For months I have been waiting for the release of the little game with the cute little yarn character appropriately named Yarny. I watched video and interviews for cons, read blog posts, and I have even gone as far as making my own little Yarny figure from wire and yarn. While I would normally avoid demos and PR blitzes like the plague so as not to spoil the game, this time I just couldn’t wait – I signed up for the EA Access membership and played the first two levels during the 10 hour trial period.
Unravel is a puzzle based platformer from EA that allows the player to solve problems using yarn that Yarny unwinds from their body. As both a lover of puzzle based games and a crafter (predominantly a knitter) this game called to me in the same way that previous games like Kirby’s Epic Yarn and Yoshi’s Wooly World have in the past. While I have to admit that the yarn physics and the cute knit characters in the previous Nintendo games have made for some fun hours spent gaming and my collection of yarn Yoshi amiibo have a special place of honor on my amiibo shelf, I also have to say that Unravel gets at the heart of crafting in some very real ways.
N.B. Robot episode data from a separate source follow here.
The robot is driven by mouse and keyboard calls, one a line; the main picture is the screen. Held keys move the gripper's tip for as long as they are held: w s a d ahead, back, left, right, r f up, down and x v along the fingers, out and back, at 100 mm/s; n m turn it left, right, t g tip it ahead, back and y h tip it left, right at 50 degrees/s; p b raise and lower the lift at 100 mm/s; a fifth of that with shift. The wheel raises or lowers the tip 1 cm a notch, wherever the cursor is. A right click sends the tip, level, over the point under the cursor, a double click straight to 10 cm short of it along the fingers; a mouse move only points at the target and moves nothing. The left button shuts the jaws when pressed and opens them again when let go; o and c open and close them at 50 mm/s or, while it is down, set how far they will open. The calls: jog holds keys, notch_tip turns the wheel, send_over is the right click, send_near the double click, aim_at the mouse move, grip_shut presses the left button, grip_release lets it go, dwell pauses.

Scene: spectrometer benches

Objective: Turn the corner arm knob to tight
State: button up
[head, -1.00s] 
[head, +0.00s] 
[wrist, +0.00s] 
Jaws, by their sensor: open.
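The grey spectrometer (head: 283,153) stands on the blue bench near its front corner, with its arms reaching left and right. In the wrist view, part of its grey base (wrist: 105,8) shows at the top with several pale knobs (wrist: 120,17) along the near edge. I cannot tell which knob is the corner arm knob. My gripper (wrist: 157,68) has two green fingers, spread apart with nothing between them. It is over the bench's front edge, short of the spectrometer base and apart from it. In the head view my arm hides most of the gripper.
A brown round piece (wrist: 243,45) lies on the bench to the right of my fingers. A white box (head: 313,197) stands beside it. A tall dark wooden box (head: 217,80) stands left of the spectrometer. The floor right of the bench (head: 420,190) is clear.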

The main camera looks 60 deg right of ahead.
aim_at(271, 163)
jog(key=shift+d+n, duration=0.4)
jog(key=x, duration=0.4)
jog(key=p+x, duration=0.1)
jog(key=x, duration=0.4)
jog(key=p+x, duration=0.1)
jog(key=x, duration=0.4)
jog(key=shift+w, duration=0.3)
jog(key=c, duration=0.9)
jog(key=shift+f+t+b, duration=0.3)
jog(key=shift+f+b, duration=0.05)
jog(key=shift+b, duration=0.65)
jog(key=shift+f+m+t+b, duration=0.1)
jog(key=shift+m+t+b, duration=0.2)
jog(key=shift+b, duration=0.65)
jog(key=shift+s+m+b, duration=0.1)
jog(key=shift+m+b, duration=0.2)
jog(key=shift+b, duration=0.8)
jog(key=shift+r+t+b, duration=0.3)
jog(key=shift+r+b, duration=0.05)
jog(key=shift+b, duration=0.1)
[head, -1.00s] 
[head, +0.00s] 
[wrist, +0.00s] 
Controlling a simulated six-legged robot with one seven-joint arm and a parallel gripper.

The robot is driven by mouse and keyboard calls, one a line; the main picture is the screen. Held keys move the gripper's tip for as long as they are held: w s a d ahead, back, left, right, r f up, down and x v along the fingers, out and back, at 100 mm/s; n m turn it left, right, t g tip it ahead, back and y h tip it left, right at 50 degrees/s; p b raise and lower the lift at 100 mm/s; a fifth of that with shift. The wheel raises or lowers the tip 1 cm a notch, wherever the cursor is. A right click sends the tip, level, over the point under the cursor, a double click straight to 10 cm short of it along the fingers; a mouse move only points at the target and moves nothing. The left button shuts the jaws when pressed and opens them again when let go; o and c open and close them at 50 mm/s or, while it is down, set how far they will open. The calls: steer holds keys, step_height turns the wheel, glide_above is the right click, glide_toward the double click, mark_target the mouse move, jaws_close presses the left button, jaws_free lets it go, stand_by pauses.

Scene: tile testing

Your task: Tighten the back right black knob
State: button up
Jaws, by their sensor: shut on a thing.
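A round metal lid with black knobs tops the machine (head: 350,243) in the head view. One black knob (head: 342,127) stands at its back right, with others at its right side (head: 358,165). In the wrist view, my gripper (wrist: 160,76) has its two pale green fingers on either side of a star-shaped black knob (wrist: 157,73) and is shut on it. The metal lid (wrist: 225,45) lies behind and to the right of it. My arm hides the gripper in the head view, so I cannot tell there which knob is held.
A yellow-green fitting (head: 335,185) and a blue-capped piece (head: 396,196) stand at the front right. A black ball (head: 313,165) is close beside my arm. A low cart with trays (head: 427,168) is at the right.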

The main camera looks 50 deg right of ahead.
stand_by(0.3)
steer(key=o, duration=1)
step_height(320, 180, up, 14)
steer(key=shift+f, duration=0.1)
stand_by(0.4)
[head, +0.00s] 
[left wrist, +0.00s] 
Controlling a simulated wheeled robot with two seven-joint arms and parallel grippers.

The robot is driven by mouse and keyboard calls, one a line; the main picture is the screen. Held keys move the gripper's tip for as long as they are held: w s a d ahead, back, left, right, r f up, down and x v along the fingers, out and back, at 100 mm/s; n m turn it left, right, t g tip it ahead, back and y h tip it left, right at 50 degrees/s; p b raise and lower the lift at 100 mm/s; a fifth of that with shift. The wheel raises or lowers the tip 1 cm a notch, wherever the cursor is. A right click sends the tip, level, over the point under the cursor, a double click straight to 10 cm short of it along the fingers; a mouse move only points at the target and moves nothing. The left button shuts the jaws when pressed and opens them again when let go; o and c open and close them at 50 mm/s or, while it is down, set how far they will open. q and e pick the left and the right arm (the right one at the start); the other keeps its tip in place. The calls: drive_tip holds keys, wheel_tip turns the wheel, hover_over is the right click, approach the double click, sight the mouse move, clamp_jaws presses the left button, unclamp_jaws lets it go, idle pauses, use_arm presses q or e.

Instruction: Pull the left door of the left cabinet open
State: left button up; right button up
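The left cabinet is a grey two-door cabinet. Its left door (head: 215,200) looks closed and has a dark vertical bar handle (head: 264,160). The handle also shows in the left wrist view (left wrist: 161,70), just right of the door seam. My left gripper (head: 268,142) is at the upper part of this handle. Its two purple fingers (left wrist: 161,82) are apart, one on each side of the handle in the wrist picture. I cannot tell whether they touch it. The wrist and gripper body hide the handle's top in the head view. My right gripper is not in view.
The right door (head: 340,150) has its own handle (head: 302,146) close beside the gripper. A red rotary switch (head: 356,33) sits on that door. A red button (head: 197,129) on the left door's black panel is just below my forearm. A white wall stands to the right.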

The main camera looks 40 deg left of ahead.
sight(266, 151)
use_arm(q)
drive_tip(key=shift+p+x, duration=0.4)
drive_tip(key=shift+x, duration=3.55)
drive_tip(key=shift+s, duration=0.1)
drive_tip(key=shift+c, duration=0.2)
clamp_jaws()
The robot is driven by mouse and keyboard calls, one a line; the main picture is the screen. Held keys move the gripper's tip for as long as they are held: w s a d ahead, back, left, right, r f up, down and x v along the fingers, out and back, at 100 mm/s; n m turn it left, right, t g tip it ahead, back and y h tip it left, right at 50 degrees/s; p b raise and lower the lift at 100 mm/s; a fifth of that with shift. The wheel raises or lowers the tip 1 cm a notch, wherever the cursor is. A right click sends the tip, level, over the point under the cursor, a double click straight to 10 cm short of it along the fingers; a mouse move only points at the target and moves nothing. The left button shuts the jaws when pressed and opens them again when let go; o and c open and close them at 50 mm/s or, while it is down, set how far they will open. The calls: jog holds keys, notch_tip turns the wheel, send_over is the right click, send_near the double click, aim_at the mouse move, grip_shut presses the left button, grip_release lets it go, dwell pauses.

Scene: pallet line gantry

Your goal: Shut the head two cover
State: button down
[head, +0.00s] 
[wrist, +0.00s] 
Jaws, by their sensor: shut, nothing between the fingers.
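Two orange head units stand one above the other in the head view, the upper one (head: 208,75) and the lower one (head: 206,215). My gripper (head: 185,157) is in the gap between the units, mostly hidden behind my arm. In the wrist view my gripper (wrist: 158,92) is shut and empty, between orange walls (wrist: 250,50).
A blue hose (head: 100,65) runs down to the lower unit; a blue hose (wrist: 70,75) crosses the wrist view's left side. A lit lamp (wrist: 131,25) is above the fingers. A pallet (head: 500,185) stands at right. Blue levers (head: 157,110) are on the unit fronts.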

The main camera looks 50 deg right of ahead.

I knit for a lot of different reasons. I originally started knitting as an adult after a 25 year hiatus (I learned as a young girl from my grandmother) in order to keep my hands busy when I stopped smoking. Before Pea was born, I knit out of hopefulness. I knit an entire pattern book worth of baby hats (with matching booties), about a dozen pair of wooly pants, and baby blankets. Every stitch gave me more hope that I would one day be putting these little knit things on a baby of my own, that these things would one day protect and warm my baby when I couldn’t. I knit baby things for friends’ babies because I wanted those babies to feel the same loving hugs and I knit scarves and shawls for friends and family who were sick or grieving because I wanted to wrap them in the love that I felt for them. Knitting is my way of…connecting. And I feel like Unravel has a handle on that.
Unravel starts with an elderly woman reminiscing over faded, cracked pictures and photographs of babies lovingly wrapped in what I would guess are hand knits and carrying her knitting basket up the stairs of her house to presumably find a comfortable place to knit. One errant ball of red yarn escapes from her basket and then we see Yarny climb onto a small couch adorned by a small pillow stitched with the words Lycka Blommar Ur Sma Enkla Ting which translates from the Swedish as “Happiness blooms from the small things”.
Happiness Blooms From the Small Things
Looking at the elderly little grandmother and the small smile that crosses her face when she looks at the pictures of the babies that she has love, held, and clothed we understand that she really does understand that lycka blommar ur sma enkla ting. And beautifully…fortunately, we are going to be given a glimpse into these small things and the happiness that they bring.
As the game and puzzles progress we are given bitter-sweet glimpses of the remains of a happy family. Tear stained photo albums, rusted tricycles left in the yard, kites, bar-b-que grills, and apple trees perfect for climbing by children and Yarny. As we play through the first two levels are also see scenes of children playing in the yard and with the items that Yarny uses to solve the puzzles materialize and dematerialize in soft glowy dots. It is simultaneously beautiful, nostalgic, and incredibly sad. It is the reality of life. Children are born, we love them, cherish them, and raise them, we grow old and live with the happiness of the small things.
Even now when my little one is still quite small there are moments of sheer joy and the ache of memories of times past with finding the tiny baby sock in the pocket of the winter coat that you haven’t worn in months or years. Remembering the day you knit it, the day you put it in that pocket, and all of the days that you pulled it onto her little foot. The thought of that little foot that’s not so little anymore, but that you love none the less. Unravel captures the feeling of this perfectly and, while it can’t stick a little sock or hat in your pocket, it can give you ethereal glimpses of children playing in the yard and remind you of the moments that you spent watching them as you knit them new jumpers and sipped on a beer (or in the case of our Scandinavian grandma, a cup of tea).
The environment of the game is inspired by the landscape of Northern Scandinavia and it is absolutely beautiful. The music (composed by Swedish composers) is calm and draws you into the game, which is devoid of words, in a way that makes you feel content and calm even when you are trying to make a jump for the fifth or fifteenth time. One of my biggest concerns for Yarny was the fact that we were told early on that Yarny had a limited supply of yarn. The game quickly reveals that during the course of the actual gameplay the yarn can be replenished, but I was (and still am) terribly afraid of the possibility that Yarny will eventually run out of yarn. And that they will finally be fully unraveled and lost like the grandmother’s memories. But until that moment comes Unravel takes me and Yarny on a journey through those memories and serves a beautiful, yet constant reminder that happiness does indeed bloom from the small things.